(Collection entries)
- - - - - - -

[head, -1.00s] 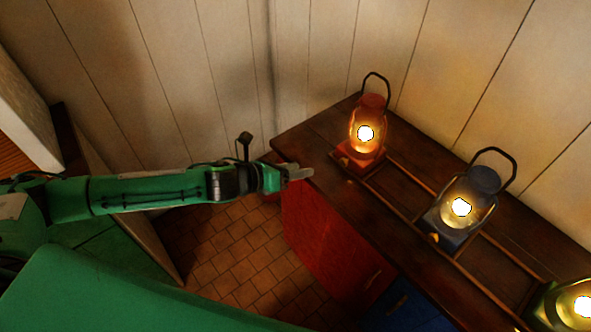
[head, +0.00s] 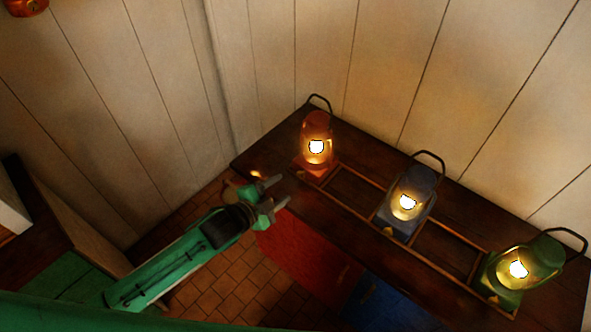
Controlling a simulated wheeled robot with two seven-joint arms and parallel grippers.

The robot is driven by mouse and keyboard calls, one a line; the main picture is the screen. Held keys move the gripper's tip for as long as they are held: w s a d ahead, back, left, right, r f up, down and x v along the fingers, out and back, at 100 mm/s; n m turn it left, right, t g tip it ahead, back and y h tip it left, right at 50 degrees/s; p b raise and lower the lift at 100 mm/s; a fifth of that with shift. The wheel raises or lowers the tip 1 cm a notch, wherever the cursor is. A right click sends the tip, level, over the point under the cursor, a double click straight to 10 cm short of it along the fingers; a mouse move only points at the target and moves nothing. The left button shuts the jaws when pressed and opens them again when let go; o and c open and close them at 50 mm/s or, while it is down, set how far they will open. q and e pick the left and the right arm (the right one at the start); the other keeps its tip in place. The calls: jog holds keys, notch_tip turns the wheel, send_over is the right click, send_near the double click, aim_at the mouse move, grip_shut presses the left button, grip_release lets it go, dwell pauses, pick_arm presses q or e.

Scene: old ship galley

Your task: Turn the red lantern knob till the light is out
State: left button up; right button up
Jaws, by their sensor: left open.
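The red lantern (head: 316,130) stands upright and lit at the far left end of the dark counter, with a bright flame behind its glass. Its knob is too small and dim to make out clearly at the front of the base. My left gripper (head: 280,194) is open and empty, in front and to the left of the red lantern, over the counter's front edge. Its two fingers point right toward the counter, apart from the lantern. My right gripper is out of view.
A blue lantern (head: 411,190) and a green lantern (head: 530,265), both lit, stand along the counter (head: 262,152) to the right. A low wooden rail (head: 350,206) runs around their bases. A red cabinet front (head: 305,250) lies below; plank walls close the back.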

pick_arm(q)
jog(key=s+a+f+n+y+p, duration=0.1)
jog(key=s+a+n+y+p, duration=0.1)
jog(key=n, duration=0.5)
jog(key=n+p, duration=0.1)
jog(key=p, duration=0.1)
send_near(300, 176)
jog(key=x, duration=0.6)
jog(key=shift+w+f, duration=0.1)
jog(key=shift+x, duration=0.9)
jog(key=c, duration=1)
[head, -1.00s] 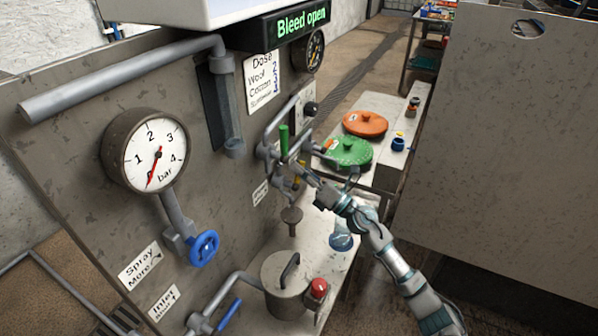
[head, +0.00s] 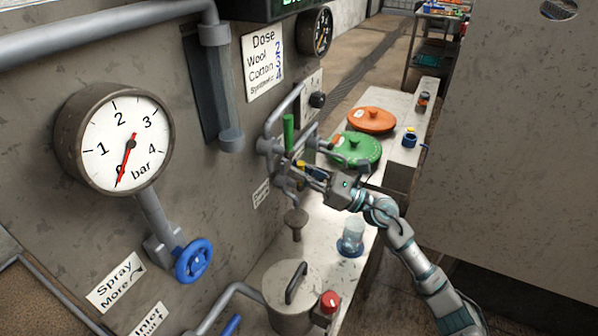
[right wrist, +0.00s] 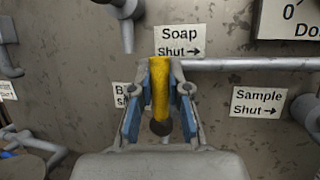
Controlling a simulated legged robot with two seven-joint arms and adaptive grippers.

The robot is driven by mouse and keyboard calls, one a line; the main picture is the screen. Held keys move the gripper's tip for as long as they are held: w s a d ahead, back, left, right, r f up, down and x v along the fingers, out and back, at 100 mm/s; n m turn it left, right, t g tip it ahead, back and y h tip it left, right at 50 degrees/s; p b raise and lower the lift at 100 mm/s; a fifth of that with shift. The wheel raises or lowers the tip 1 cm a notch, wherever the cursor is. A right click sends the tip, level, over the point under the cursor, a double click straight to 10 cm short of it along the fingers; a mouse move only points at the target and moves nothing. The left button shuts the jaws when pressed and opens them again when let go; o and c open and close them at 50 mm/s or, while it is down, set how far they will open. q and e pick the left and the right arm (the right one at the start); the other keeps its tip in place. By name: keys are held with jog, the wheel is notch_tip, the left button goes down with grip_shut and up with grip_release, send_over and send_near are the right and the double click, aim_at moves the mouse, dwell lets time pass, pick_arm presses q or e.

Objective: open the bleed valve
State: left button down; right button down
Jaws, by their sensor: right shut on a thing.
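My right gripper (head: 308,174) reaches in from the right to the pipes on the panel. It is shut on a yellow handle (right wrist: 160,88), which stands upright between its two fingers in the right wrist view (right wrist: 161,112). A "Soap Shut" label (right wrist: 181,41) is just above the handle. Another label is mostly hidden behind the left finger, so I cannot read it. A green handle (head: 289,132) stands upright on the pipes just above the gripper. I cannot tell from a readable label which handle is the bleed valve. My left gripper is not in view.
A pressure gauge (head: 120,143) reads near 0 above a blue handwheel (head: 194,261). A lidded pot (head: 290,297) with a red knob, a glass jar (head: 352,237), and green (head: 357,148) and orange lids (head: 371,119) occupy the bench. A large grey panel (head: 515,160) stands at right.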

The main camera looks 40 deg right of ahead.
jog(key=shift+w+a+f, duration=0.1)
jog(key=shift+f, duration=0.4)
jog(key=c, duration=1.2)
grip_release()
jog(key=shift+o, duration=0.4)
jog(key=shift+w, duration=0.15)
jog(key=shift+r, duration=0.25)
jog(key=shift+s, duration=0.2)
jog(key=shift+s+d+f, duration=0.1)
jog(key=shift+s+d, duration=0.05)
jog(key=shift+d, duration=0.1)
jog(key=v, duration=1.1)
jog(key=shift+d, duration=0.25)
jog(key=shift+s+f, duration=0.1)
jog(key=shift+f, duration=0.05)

- - - - - - -

**WHAT IS EXPECTED:**
Copy out the whole listing exactly, and don't carry over any pictures.

**COMPLETED EXERCISE:**
[head, -1.00s] 
[head, +0.00s] 
Controlling a simulated wheeled robot with two seven-joint arms and parallel grippers.

The robot is driven by mouse and keyboard calls, one a line; the main picture is the screen. Held keys move the gripper's tip for as long as they are held: w s a d ahead, back, left, right, r f up, down and x v along the fingers, out and back, at 100 mm/s; n m turn it left, right, t g tip it ahead, back and y h tip it left, right at 50 degrees/s; p b raise and lower the lift at 100 mm/s; a fifth of that with shift. The wheel raises or lowers the tip 1 cm a notch, wherever the cursor is. A right click sends the tip, level, over the point under the cursor, a double click straight to 10 cm short of it along the fingers; a mouse move only points at the target and moves nothing. The left button shuts the jaws when pressed and opens them again when let go; o and c open and close them at 50 mm/s or, while it is down, set how far they will open. q and e pick the left and the right arm (the right one at the start); the other keeps its tip in place. The calls: jog holds keys, notch_tip turns the wheel, send_over is the right click, send_near the double click, aim_at the mouse move, grip_shut presses the left button, grip_release lets it go, dwell pauses, pick_arm presses q or e.

Scene: old ship galley

Your task: Turn the red lantern knob till the light is out
State: left button up; right button up
Jaws, by their sensor: left open.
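The red lantern (head: 316,130) stands upright and lit at the far left end of the dark counter, with a bright flame behind its glass. Its knob is too small and dim to make out clearly at the front of the base. My left gripper (head: 280,194) is open and empty, in front and to the left of the red lantern, over the counter's front edge. Its two fingers point right toward the counter, apart from the lantern. My right gripper is out of view.
A blue lantern (head: 411,190) and a green lantern (head: 530,265), both lit, stand along the counter (head: 262,152) to the right. A low wooden rail (head: 350,206) runs around their bases. A red cabinet front (head: 305,250) lies below; plank walls close the back.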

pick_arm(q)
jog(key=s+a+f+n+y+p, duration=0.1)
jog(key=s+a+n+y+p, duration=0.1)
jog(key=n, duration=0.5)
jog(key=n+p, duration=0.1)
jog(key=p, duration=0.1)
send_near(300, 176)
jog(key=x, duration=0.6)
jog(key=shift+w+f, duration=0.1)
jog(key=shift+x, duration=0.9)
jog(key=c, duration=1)
[head, -1.00s] 
[head, +0.00s] 
[right wrist, +0.00s] 
Controlling a simulated legged robot with two seven-joint arms and adaptive grippers.

The robot is driven by mouse and keyboard calls, one a line; the main picture is the screen. Held keys move the gripper's tip for as long as they are held: w s a d ahead, back, left, right, r f up, down and x v along the fingers, out and back, at 100 mm/s; n m turn it left, right, t g tip it ahead, back and y h tip it left, right at 50 degrees/s; p b raise and lower the lift at 100 mm/s; a fifth of that with shift. The wheel raises or lowers the tip 1 cm a notch, wherever the cursor is. A right click sends the tip, level, over the point under the cursor, a double click straight to 10 cm short of it along the fingers; a mouse move only points at the target and moves nothing. The left button shuts the jaws when pressed and opens them again when let go; o and c open and close them at 50 mm/s or, while it is down, set how far they will open. q and e pick the left and the right arm (the right one at the start); the other keeps its tip in place. By name: keys are held with jog, the wheel is notch_tip, the left button goes down with grip_shut and up with grip_release, send_over and send_near are the right and the double click, aim_at moves the mouse, dwell lets time pass, pick_arm presses q or e.

Objective: open the bleed valve
State: left button down; right button down
Jaws, by their sensor: right shut on a thing.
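My right gripper (head: 308,174) reaches in from the right to the pipes on the panel. It is shut on a yellow handle (right wrist: 160,88), which stands upright between its two fingers in the right wrist view (right wrist: 161,112). A "Soap Shut" label (right wrist: 181,41) is just above the handle. Another label is mostly hidden behind the left finger, so I cannot read it. A green handle (head: 289,132) stands upright on the pipes just above the gripper. I cannot tell from a readable label which handle is the bleed valve. My left gripper is not in view.
A pressure gauge (head: 120,143) reads near 0 above a blue handwheel (head: 194,261). A lidded pot (head: 290,297) with a red knob, a glass jar (head: 352,237), and green (head: 357,148) and orange lids (head: 371,119) occupy the bench. A large grey panel (head: 515,160) stands at right.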

The main camera looks 40 deg right of ahead.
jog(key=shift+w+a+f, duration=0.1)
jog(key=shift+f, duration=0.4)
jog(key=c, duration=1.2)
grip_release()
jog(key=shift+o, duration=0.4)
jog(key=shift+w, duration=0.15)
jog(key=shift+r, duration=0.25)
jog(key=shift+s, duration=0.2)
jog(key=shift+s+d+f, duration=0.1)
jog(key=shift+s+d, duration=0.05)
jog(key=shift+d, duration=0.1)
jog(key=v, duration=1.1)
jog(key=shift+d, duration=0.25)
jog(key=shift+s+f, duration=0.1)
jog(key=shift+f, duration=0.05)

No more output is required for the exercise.